The crowd went wild. Fans from both teams stood to cheer and clap. The Wadsworth players shook his hand and patted his back. The two referees on the gym floor applauded. One turned to the other and said over and over, "Man, was that nice."
The dad in the stands began to cry. When he looked up, his son, a child of five, asked if the tears were because Cloverleaf had lost the game. The dad just smiled.
Who, in that story, can be said to have been struck by grace? The focus was on Adam, who had persevered; we can speculate that he was imbued with the self-esteem to do so by any number of people, including his family, coach, teammates and players on the opposing team.
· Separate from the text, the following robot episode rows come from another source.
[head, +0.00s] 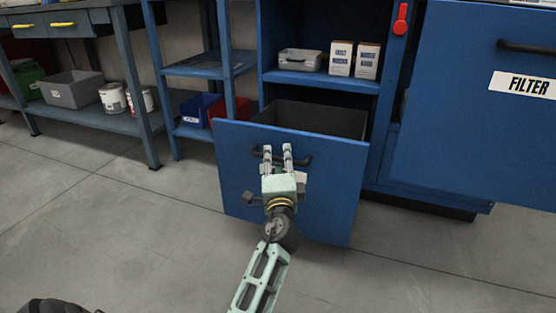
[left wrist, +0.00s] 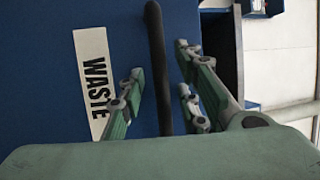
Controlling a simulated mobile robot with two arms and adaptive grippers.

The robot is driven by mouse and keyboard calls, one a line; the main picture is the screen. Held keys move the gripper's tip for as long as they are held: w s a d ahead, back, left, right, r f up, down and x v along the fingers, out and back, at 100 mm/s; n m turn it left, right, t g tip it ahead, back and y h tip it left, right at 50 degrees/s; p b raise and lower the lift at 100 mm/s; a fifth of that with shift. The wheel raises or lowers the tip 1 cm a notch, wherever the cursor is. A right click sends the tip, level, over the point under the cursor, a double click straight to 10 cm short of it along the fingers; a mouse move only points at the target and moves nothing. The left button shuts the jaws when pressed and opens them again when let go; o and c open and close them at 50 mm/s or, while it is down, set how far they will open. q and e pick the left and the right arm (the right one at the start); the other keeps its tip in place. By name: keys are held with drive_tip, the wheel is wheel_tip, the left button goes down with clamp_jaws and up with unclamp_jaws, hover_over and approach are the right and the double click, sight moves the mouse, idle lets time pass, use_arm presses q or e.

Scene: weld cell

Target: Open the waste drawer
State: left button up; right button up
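The waste drawer's blue front (head: 325,205) stands well out from the cabinet in the head view, and its dark, empty-looking inside (head: 315,118) shows behind it. Its black bar handle (head: 305,157) is near the top of the front. My left gripper (head: 276,152) is at the handle. In the left wrist view the handle (left wrist: 157,60) runs between the fingers of my left gripper (left wrist: 160,85), with a gap visible on each side, so the gripper is open around it. The WASTE label (left wrist: 95,85) is on the front. My right gripper is out of view.
A blue FILTER door or panel (head: 470,130) with a black handle is at the right. A shelf (head: 320,83) with a metal case and two boxes is above the drawer. A workbench (head: 75,115) is at the left. The floor (head: 120,240) at the front left is clear.

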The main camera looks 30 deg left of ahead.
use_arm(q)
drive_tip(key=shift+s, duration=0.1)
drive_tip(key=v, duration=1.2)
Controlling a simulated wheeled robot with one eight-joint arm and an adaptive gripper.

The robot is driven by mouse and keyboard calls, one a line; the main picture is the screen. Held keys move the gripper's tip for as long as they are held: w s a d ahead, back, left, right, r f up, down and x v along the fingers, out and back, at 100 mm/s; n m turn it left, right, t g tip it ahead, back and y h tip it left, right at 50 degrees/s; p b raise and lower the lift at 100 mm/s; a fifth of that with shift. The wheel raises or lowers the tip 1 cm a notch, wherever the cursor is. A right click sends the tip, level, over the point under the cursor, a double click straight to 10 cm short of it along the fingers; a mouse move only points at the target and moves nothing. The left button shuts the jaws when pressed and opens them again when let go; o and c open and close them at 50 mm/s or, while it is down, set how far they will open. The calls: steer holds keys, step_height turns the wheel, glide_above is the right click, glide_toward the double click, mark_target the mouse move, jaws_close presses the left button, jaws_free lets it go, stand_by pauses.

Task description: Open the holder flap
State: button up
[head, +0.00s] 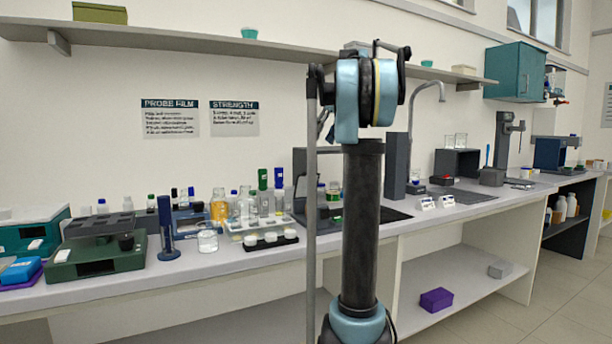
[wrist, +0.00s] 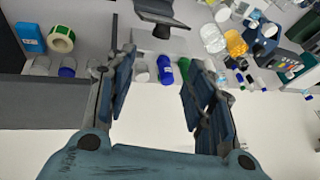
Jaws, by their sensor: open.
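I cannot surely pick out the holder flap in either view. A dark upright panel (head: 301,185) stands on the bench just left of my arm in the head view, partly hidden by it. In the wrist view a dark angled piece (wrist: 163,12) shows at the top edge; I cannot tell whether it is the same thing or the flap. My gripper (wrist: 163,60) is open in the wrist view, its two fingers apart and nothing held. Blue-capped (wrist: 166,73) and green-capped (wrist: 185,66) items show between or behind the fingers. In the head view the gripper is not clearly visible.
A white bottle rack (head: 258,222) and a glass beaker (head: 207,240) stand left of my arm. A dark green instrument (head: 97,255) is further left. A tall dark block (head: 395,165) and a tap (head: 428,95) are at right. A shelf (head: 180,38) runs above.

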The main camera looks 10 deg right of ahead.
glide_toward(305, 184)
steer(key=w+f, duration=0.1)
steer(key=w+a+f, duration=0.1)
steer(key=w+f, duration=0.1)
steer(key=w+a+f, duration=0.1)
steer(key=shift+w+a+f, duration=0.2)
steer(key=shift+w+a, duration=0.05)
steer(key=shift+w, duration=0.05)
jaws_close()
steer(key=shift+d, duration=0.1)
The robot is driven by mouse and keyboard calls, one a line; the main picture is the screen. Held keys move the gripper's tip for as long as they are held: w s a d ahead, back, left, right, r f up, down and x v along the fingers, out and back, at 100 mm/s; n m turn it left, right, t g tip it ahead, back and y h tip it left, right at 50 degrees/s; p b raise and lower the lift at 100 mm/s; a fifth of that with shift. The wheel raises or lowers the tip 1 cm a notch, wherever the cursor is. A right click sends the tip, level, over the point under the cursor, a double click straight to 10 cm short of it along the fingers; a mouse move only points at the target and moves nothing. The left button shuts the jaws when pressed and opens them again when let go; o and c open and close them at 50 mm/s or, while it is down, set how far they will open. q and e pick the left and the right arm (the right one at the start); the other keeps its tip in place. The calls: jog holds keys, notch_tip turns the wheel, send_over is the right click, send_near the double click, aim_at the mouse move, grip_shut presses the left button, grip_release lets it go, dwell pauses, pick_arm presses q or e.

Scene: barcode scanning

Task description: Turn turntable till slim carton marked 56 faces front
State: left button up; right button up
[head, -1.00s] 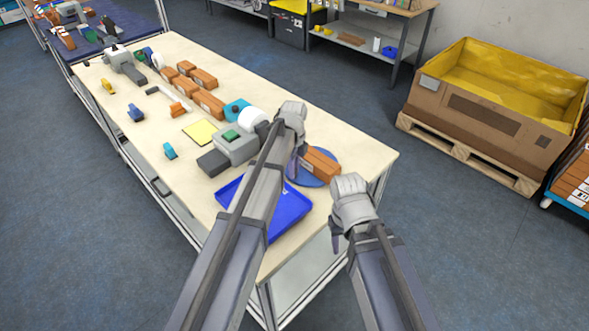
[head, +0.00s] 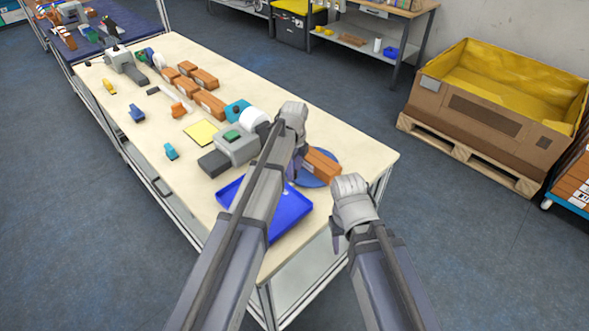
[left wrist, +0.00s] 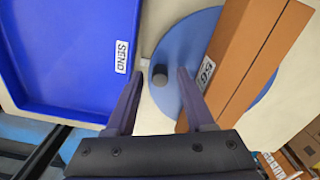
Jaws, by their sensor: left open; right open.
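The blue round turntable (head: 308,181) lies near the table's right end, partly hidden by my left arm in the head view. In the left wrist view the turntable (left wrist: 180,38) carries a brown slim carton (left wrist: 245,62) with a white label reading 56 on its side. The carton also shows in the head view (head: 322,165). A dark grey knob (left wrist: 159,75) stands near the turntable's rim. My left gripper (left wrist: 156,73) is open, its fingertips on either side of the knob with gaps showing. My right gripper (head: 338,244) is open and empty by the table's right front edge.
A blue tray (head: 286,218) with a label lies close beside the turntable. A grey device (head: 236,147), a white roll (head: 252,118) and several brown boxes (head: 209,103) stand further left. A yellow sheet (head: 201,133) lies flat. The table's far right corner is clear.

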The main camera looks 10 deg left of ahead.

I'm reminded of the reference I made earlier to the Hebrew Scriptures -- of grace bestowing pleasure to both the giver and receiver, implying some sort of special relationship between them -- in this case, true mutuality.
We begin where we are, as human beings, nothing but potential at first, but that potential is of no worth whatsoever in isolation. Every person in that story was transformed, the recipient of grace, for regardless of its origin, grace is a gift -- unearned but not undeserved; not the result or recognition of an accomplishment or milestone. Unlike a birthday or Christmas gift that one receives in recognition of an event, grace is given for no reason. The man who had brought his son to the game was struck by grace; the referees, the crowd, everyone engaged in that experience.
More frequent experiences of grace are less spectacular but still amazing -- when we are making music by singing together, or listening to music as it sings to our souls; when we are creating or absorbing art, poetry, or dance; watching a sunrise or sunset; when we are so engaged in conversation that all boundaries of separation are blurred; when we see the humanness in the face of a person with whom we disagree or don't even like, and know we are each and all a part of the human family, the family that strives to be as one with the universe.
May such grace break into our lives like waves of light, now and evermore. Blessed be.